**DATA LISTING:**
------------------------------------
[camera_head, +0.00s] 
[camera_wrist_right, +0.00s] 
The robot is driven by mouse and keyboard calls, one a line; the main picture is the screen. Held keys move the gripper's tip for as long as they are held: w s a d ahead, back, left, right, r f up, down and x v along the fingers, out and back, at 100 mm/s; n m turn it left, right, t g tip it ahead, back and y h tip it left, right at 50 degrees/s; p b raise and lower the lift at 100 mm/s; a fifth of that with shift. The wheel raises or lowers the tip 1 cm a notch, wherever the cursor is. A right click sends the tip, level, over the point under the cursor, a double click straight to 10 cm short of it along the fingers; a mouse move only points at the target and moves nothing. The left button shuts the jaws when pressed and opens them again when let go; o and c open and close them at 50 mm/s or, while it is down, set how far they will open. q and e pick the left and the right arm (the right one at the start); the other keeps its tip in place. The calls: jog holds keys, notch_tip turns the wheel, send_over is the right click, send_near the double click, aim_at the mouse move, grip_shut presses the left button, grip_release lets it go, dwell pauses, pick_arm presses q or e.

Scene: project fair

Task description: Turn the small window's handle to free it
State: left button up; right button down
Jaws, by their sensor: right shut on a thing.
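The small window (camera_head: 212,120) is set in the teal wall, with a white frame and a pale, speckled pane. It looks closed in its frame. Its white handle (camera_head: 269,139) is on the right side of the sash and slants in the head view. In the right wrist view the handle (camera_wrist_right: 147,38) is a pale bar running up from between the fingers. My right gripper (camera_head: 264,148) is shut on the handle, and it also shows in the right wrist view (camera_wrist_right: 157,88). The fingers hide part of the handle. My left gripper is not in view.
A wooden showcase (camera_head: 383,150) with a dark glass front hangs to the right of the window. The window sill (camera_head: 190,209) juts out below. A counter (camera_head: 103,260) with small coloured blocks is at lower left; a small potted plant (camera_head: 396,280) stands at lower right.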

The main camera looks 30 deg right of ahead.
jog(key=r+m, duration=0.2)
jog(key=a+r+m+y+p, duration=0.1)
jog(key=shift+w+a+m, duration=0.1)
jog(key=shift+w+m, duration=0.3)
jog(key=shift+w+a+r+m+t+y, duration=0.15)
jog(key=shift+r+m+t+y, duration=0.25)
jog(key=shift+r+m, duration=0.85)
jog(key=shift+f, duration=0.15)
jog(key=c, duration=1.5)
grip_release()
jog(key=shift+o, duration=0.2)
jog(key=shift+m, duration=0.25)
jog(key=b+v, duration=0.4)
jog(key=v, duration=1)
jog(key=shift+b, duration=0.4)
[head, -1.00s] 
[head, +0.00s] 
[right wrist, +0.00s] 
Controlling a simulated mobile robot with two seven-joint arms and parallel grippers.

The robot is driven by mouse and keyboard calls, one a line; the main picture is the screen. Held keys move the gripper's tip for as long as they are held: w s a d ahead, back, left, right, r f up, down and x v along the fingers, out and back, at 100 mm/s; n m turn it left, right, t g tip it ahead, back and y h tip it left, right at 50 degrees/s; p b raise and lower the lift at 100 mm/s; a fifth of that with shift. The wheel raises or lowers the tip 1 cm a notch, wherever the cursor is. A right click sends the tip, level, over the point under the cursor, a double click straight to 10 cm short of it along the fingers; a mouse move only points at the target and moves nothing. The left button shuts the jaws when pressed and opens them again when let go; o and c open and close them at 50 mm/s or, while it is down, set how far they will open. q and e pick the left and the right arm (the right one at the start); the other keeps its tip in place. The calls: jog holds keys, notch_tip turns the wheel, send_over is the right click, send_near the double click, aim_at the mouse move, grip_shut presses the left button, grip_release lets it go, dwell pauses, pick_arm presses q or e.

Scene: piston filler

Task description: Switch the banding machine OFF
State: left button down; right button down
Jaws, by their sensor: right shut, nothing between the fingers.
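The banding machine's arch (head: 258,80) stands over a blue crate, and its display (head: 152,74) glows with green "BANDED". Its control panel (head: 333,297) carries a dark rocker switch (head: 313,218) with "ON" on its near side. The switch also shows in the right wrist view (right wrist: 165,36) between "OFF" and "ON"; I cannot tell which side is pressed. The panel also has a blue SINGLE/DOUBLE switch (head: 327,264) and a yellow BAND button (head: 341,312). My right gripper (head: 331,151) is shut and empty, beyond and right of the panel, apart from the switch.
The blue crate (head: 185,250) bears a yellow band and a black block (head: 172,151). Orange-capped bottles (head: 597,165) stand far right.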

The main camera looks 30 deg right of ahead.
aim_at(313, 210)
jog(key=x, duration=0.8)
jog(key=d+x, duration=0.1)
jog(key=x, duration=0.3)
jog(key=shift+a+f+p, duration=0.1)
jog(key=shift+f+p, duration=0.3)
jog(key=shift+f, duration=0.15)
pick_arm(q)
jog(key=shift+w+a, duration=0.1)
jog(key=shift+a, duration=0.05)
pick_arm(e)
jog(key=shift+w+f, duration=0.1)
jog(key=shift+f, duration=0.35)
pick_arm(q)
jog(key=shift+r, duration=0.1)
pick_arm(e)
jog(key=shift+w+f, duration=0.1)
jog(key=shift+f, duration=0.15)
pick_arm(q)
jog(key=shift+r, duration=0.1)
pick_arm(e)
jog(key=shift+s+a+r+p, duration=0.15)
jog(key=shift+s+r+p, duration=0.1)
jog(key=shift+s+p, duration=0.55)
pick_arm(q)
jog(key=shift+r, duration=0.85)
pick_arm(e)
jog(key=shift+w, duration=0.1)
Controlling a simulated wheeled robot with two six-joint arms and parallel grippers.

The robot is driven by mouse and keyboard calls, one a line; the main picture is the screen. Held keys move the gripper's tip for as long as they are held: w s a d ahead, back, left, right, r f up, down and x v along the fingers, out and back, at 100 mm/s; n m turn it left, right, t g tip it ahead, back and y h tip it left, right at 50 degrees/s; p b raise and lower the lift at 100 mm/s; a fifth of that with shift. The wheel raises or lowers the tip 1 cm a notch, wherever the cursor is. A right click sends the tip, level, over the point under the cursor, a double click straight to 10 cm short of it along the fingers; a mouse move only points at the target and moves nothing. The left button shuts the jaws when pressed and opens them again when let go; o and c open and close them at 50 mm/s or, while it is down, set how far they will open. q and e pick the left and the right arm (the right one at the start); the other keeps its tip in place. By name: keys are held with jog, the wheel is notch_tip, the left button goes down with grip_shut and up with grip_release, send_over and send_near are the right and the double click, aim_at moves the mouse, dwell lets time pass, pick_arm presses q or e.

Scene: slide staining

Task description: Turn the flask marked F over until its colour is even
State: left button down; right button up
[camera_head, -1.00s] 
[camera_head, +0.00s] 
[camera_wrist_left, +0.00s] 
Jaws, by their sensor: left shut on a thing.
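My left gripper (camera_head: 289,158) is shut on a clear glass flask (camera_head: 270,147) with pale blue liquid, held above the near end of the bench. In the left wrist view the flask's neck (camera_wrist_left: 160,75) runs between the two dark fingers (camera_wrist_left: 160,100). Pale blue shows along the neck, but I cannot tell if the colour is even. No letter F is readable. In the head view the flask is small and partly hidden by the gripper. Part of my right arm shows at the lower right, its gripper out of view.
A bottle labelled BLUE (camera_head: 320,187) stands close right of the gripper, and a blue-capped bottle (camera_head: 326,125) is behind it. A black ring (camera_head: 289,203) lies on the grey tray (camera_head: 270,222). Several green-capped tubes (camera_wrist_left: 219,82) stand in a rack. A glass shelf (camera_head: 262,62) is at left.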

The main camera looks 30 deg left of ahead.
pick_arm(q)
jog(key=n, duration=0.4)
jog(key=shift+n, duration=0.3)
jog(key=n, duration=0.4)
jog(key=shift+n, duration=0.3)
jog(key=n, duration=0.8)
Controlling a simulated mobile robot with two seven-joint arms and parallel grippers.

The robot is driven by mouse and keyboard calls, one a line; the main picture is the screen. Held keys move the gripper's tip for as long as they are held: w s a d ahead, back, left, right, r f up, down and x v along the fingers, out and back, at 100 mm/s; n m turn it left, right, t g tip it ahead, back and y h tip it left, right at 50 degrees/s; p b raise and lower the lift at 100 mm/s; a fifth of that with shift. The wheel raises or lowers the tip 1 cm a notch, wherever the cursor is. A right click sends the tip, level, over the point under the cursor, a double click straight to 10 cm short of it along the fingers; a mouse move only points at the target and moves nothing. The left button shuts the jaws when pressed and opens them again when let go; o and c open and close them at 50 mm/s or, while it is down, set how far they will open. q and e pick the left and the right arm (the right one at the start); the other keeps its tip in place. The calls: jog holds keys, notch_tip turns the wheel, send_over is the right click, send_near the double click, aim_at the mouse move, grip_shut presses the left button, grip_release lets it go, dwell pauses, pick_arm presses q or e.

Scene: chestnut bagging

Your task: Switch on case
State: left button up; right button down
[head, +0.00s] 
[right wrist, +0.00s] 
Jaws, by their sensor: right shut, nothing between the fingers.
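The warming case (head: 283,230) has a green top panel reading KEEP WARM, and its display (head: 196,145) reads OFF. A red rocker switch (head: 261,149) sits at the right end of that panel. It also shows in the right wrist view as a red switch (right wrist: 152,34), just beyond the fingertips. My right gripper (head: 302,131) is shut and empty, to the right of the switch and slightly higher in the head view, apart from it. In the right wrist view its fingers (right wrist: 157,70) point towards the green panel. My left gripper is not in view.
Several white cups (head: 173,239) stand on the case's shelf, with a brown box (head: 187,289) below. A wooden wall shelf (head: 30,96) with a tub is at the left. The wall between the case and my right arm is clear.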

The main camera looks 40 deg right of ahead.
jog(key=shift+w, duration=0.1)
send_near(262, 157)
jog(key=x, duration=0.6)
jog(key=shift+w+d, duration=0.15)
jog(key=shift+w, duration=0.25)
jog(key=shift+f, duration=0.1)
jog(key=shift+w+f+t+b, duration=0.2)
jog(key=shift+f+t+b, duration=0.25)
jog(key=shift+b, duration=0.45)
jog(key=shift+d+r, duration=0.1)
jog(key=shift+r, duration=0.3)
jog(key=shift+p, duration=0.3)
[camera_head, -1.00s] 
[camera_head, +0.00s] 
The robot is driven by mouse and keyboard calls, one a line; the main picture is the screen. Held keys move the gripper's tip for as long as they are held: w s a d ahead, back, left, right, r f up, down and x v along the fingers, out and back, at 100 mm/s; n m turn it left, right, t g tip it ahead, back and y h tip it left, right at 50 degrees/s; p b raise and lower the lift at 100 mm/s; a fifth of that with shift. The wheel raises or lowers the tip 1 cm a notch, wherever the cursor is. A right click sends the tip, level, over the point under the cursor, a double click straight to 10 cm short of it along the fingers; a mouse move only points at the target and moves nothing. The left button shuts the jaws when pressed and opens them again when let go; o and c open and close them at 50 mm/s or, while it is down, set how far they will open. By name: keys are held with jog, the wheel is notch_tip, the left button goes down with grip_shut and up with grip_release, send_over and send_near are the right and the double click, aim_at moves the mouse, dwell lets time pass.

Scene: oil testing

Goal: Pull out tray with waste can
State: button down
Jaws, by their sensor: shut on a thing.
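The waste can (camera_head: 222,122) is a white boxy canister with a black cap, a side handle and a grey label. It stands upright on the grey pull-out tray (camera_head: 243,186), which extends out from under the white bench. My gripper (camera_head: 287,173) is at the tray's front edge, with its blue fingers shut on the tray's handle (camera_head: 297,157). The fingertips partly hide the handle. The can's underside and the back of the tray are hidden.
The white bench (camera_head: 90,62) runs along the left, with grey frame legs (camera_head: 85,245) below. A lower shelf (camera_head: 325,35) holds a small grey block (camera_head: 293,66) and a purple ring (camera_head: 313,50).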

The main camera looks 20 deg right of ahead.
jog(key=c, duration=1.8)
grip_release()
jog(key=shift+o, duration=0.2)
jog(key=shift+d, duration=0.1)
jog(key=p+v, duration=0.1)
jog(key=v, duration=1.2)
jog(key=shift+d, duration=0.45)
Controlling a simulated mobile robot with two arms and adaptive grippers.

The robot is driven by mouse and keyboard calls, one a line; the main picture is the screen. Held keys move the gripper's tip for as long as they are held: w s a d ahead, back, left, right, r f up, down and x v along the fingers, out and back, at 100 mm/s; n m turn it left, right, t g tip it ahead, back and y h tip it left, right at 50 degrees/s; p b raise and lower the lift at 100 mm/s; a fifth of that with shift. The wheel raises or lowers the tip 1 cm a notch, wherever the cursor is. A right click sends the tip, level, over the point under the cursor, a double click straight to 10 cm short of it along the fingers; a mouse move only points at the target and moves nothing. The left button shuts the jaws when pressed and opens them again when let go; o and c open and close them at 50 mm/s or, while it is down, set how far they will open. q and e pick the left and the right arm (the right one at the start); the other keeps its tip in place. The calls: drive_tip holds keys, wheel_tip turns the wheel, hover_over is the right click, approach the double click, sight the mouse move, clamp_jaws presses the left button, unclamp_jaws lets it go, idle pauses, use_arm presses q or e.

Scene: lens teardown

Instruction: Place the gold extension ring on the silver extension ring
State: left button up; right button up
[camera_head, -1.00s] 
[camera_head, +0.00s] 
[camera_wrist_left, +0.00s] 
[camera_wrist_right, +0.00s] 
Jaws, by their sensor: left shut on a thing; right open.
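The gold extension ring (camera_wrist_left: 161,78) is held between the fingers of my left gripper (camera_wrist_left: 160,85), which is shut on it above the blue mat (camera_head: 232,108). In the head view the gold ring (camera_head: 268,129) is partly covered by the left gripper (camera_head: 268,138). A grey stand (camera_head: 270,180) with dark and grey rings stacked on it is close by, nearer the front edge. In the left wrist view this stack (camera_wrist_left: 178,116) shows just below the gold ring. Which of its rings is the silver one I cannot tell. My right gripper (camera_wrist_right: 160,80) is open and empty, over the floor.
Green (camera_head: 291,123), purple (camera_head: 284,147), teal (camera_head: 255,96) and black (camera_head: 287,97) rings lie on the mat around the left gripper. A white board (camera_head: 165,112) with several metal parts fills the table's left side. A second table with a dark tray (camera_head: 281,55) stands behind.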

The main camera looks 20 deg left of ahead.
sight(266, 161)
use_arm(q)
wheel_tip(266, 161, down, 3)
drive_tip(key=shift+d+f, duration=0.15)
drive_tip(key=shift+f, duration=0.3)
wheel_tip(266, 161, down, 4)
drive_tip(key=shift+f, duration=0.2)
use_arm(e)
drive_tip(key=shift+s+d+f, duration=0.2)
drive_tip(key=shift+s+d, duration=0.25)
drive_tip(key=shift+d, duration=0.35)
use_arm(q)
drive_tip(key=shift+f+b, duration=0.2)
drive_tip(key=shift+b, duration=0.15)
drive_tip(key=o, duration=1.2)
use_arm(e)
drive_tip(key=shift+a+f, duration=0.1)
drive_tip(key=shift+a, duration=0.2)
------------------------------------
**AIM:** From the entries above, list each line with "simulated" in it.

**COMPLETE RESPONSE:**
Controlling a simulated mobile robot with two seven-joint arms and parallel grippers.
Controlling a simulated wheeled robot with two six-joint arms and parallel grippers.
Controlling a simulated mobile robot with two seven-joint arms and parallel grippers.
Controlling a simulated mobile robot with two arms and adaptive grippers.

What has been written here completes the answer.